Jumat, 08 Februari 2013

I CAN'T LIVE (IF LIVING IS WITHOUT YOU)


(February 2009 -- http://www.pesta.org/node/1454)

"I can't live .. I can't give anymore .. Can't live .. If living is without you .." adalah lirik lagu yang terkenal dari penyanyi cantik Mariah Carey dalam lagunya Without You yang sangat populer di tahun 1994. Lagu itu menjadi "Song of the Year", baik di Amerika, Kanada, Eropa, Australia, dan sampai di Indonesia tentunya.



"Aku tidak bisa hidup jika tanpamu," merupakan sebuah kalimat yang sangat terkenal di kalangan orang yang sedang jatuh cinta, walaupun semua orang tahu bahwa itu hanya merupakan luapan emosi sesaat pada saat cinta melekat. Padahal dalam kenyataan sehari-hari, orang yang jatuh cinta tetap saja bisa melakukan semua kehidupan dan pekerjaan sehari-hari secara normal, dan hanya teringat pacar pada saat wakuncar (waktu kunjung pacar saja).

Tetapi ternyata dalam kehidupan sehari-hari ada hal-hal yang begitu penting sehingga tanpa disadari orang berkata dalam hati : "I can't live without you". Salah satu contohnya adalah hape (hand phone).

---

Sekarang ini banyak orang tidak bisa berada jauh-jauh dari hape, apalagi anak-anak muda. Hape sudah menjadi belahan jiwa, dimana pun kapan pun hape harus melekat di badan. Pagi, siang, sore, malam - tidak bisa lepas dari si kotak kecil canggih ini. Orang tidak bisa melangkah keluar rumah tanpa hape di tangan.

Memang hape sekarang sudah bukan hanya sekedar alat komunikasi karena dukungan teknologi elektronika yang begitu maju. Hape sudah memiliki kemampuan yang sangat beragam, mulai dari SMS, jam, kalender, kamera foto, kamera video, radio, TV, videophone, organizer, MP3, MP4, voice recorder, GPS, sampai pada segala fungsi online dalam web seperti email, facebook, webcam, chatting, game online dan apapun yang ada di dalamnya.

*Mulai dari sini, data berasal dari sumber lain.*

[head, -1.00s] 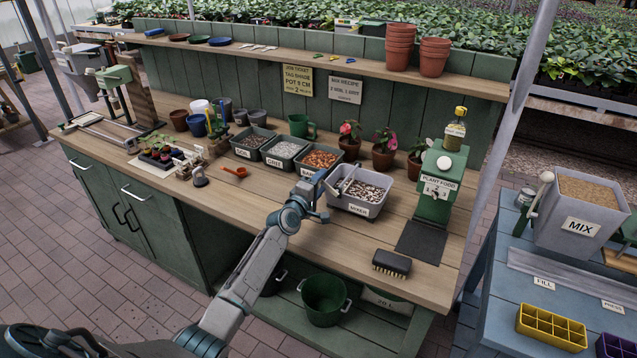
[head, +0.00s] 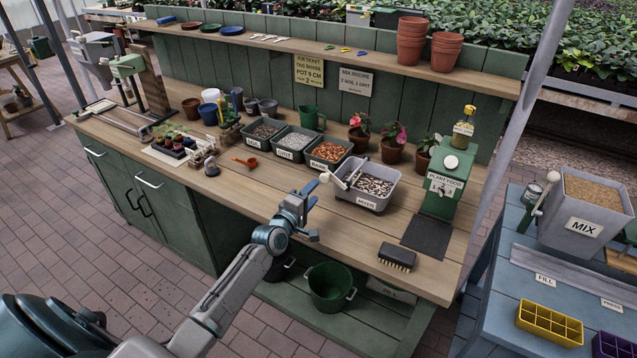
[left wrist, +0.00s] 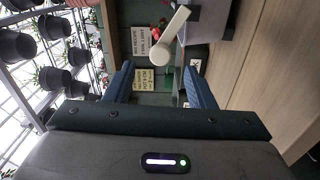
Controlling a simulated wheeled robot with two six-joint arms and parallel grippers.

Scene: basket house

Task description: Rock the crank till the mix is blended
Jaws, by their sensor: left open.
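The mixer tub (head: 362,203) is a grey box on the wooden bench, filled with a speckled dark and pale mix. Its crank has a pale arm and a white knob (head: 325,177) at the tub's left side. In the left wrist view the knob (left wrist: 165,53) shows just ahead of the fingers, between their lines. My left gripper (head: 315,212) is open and empty, in front of the knob on the near side and apart from it. It also shows in the left wrist view (left wrist: 158,76). My right gripper is out of view.
Labelled bins (head: 293,144) of ingredients stand left of the tub. A green plant food dispenser (head: 441,186) stands to its right, a brush (head: 397,256) in front. A second table holds a grey MIX hopper (head: 583,208) with a lever.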

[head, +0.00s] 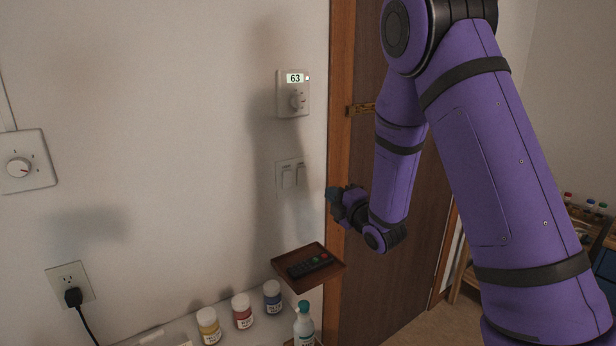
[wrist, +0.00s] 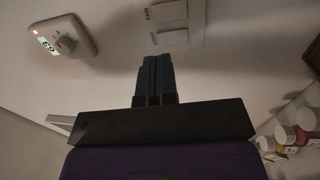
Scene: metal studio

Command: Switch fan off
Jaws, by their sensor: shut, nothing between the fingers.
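A white switch plate (head: 290,176) with two rockers is on the wall below the thermostat. In the wrist view, the rocker labelled FAN (wrist: 168,13) is at the top edge. By the wrist view's turned angle, the fan rocker is the right one (head: 300,174) in the head view. My gripper (head: 333,195) is right of the plate, fingers shut and empty. In the wrist view the fingertips (wrist: 157,60) point at the plate; contact cannot be told.
A thermostat (head: 292,93) reading 63 is above the plate. A small brown shelf (head: 325,277) with a black remote (head: 309,264) juts out below. Paint jars (head: 242,311) and a bottle (head: 304,325) stand lower. A wooden door (head: 365,285) is to the right.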

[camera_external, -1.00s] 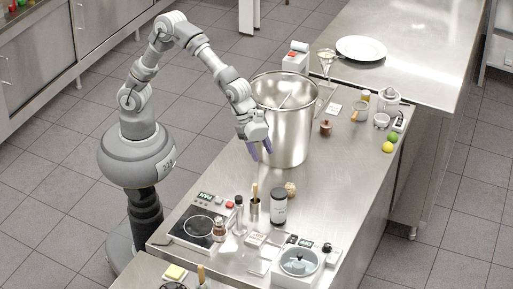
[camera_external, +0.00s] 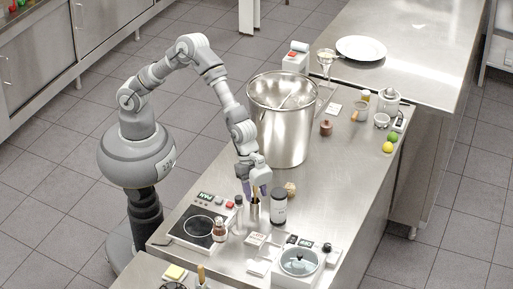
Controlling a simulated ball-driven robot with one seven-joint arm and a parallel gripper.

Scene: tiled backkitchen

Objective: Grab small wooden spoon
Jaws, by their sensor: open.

Selain semua kemajuan teknologi di dalam hape itu, harganya pun semakin sangat terjangkau - bahkan sekarang ini abang sayur, tukang ojek sampai PRT pun banyak terlihat asyik bertelpon ria memakai hape. Untuk mendeklarasikan kerakyatan dari hape tersebut, salah satu provider hape sampai membuat iklan dengan jargon begini : "Hari gini gak punya henpon?"

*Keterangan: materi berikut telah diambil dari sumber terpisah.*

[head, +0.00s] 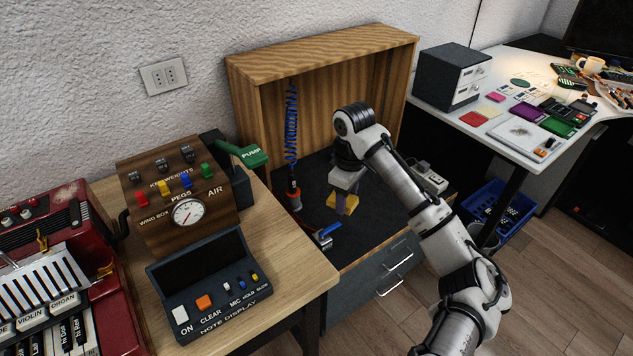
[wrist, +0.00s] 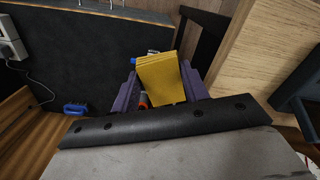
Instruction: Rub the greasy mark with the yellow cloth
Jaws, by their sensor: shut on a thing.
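My gripper (head: 342,208) is over the dark mat inside the open wooden cabinet, pointing down. It is shut on the yellow cloth (head: 350,201), which shows as a folded yellow pad. In the wrist view the cloth (wrist: 163,76) sits between the two purple fingers of my gripper (wrist: 160,84) and covers what lies behind it. Whether the cloth touches the mat, I cannot tell. I cannot make out a greasy mark in either view.
The wooden cabinet (head: 243,95) encloses the dark mat (head: 375,235). A blue coiled hose (head: 291,125) with an orange-tipped tool (head: 294,193) hangs at left. A blue-handled tool (head: 326,236) lies at the front. A power strip (head: 428,177) is at right.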

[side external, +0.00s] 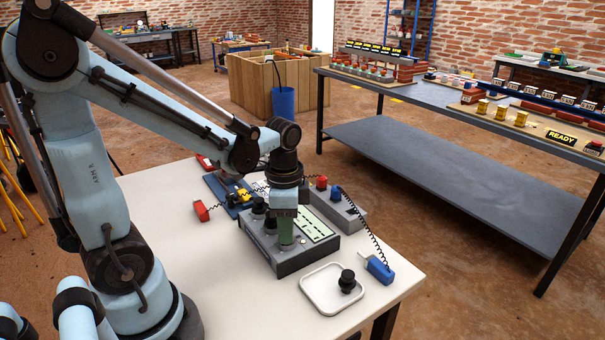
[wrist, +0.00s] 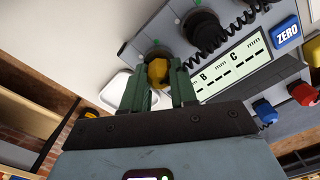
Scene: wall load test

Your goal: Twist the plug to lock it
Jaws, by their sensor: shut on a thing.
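A grey test box (side external: 289,265) with a pale display stands on the white table. My gripper (side external: 286,240) points down at the near end of its socket row. In the wrist view its green fingers (wrist: 158,84) are shut on a yellow plug (wrist: 157,70), which sits at a dark socket of the box (wrist: 133,42). The plug's lower part and its turn angle cannot be made out. In the side view the fingers hide the plug. Black plugs (wrist: 204,30) with coiled cord stand in the row beside it.
A white tray (side external: 310,291) with a loose black knob-like piece (side external: 347,281) lies in front of the box. A blue handheld piece (side external: 379,268) on a coiled cord is at right. A grey unit with a red knob (side external: 321,182) stands behind. The table's front left is clear.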

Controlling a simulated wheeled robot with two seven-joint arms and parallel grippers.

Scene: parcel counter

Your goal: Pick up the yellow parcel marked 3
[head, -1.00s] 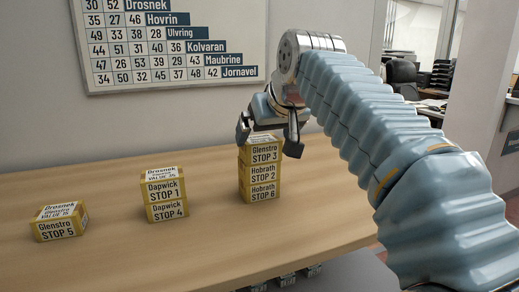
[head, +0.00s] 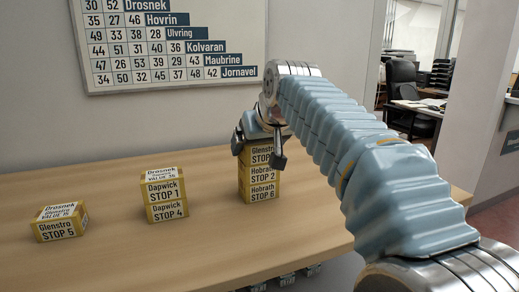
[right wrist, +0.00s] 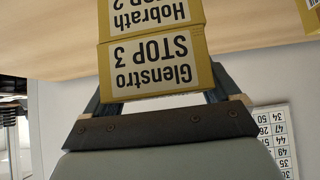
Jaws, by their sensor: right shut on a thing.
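The yellow parcel marked STOP 3 (head: 256,154), labelled Glenstro, is on top of a stack of three. It sits directly on the parcel marked STOP 2 (head: 256,172), with the parcel marked STOP 6 (head: 256,192) at the bottom. My right gripper (head: 259,153) is over the top parcel and shut on it, one finger on each side. The right finger hides the number 3 in the head view. In the right wrist view the STOP 3 parcel (right wrist: 155,62) shows its label upside down between the fingers. My left gripper is out of view.
On the wooden counter (head: 110,212), left of the stack, STOP 1 (head: 163,190) sits on STOP 4 (head: 167,211). Farther left is the single parcel STOP 5 (head: 60,226). A wall chart (head: 170,45) hangs behind. The counter between the stacks is clear.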

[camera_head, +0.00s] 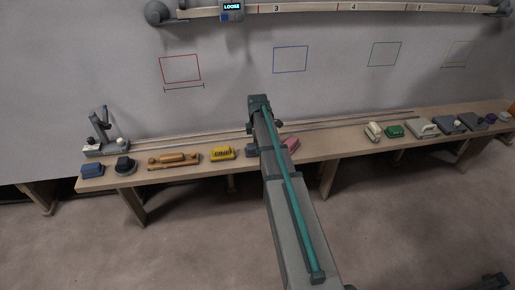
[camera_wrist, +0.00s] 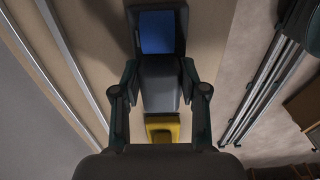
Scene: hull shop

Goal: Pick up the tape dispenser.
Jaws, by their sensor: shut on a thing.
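My gripper (camera_wrist: 160,92) points down at the bench, its two fingers on either side of a dark grey thing (camera_wrist: 160,85) with a blue face. It is shut on this thing, whose far part reaches past the fingers at the top of the wrist view. I cannot tell for certain whether this is the tape dispenser. In the head view a small dark grey shape (camera_head: 252,150) shows at the bench, left of my arm, which hides most of the gripper. Whether the held thing touches the bench is not clear.
A yellow block (camera_head: 222,153) stands close by on the left; it also shows in the wrist view (camera_wrist: 162,129). A pink thing (camera_head: 290,143) is just right of my arm. Rails run along the back of the bench (camera_head: 340,145). Several other things stand at both ends.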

Dan percaya atau tidak, ternyata saya menanggapi iklan tersebut dengan jawaban, "Gue banget tuh ..."

Dengan jujur dan terbuka saya katakan bahwa sekarang ini saya tidak punya hape. Terhadap pernyataan itu banyak yang tidak percaya dan bahkan menuduh saya melakukan kebohongan publik yang sangat recehan. "Masak hari gini gak punya hape?"

Sekali lagi dengan setulus hati saya katakan, "Itu benar - tidak bohong." Memang dulu saya punya hape, satu dekade lalu waktu hape hitam besar bentuk pisang pertama kali muncul. Rasanya keren dan gaya, karena termasuk dalam sedikit orang yang menenteng hape ke mana-mana. Kartu perdananya saja harganya tujuh ratus ribuan dan harus inden beberapa bulan, coba bandingkan dengan berbagai kartu perdana yang gratis pada hari ini. Setelah itu saya terus mengikuti perkembangan hape, mulai dari yang ada voice dial sampai yang ada kameranya.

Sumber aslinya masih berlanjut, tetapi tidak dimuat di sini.